→ SUPPLIED MATERIAL
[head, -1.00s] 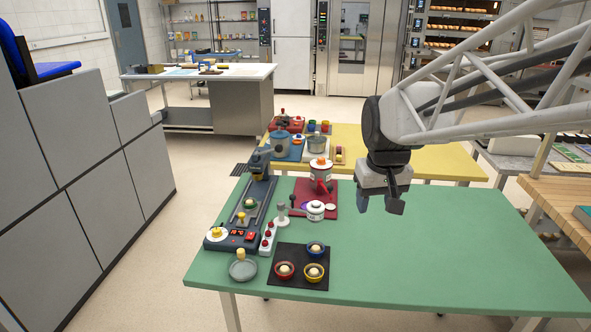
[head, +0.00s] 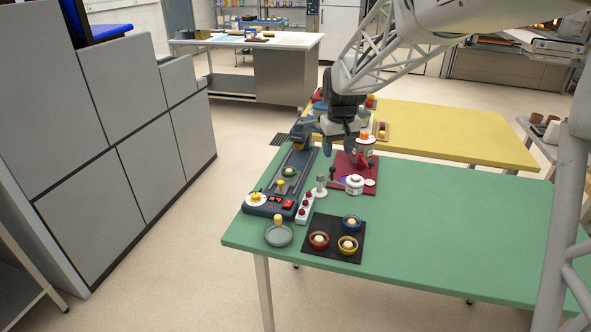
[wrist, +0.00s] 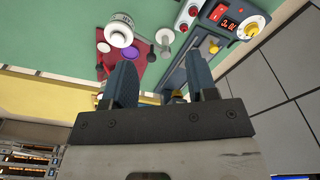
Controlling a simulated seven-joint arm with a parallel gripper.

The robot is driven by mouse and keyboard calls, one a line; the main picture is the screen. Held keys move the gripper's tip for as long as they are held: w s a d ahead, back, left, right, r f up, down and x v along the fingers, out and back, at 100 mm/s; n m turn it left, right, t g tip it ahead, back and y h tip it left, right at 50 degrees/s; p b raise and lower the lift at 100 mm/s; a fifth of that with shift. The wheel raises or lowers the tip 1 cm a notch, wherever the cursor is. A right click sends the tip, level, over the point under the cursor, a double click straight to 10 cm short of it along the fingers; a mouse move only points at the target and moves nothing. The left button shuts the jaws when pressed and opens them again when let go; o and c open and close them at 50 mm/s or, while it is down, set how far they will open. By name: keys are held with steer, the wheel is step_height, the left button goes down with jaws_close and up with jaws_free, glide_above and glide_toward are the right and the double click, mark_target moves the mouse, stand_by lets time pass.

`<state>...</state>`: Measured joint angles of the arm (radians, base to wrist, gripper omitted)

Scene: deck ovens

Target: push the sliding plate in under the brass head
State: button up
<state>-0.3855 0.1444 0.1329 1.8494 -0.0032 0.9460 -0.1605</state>
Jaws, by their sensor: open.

→ TASK TO CARRY OUT
Find the line containing "Scene: deck ovens" in the material above. Print it and every line after it through the end, exactly and only those.

→ RESULT
Scene: deck ovens

Target: push the sliding plate in under the brass head
State: button up
<state>-0.3855 0.1444 0.1329 1.8494 -0.0032 0.9460 -0.1605</state>
Jaws, by their sensor: open.

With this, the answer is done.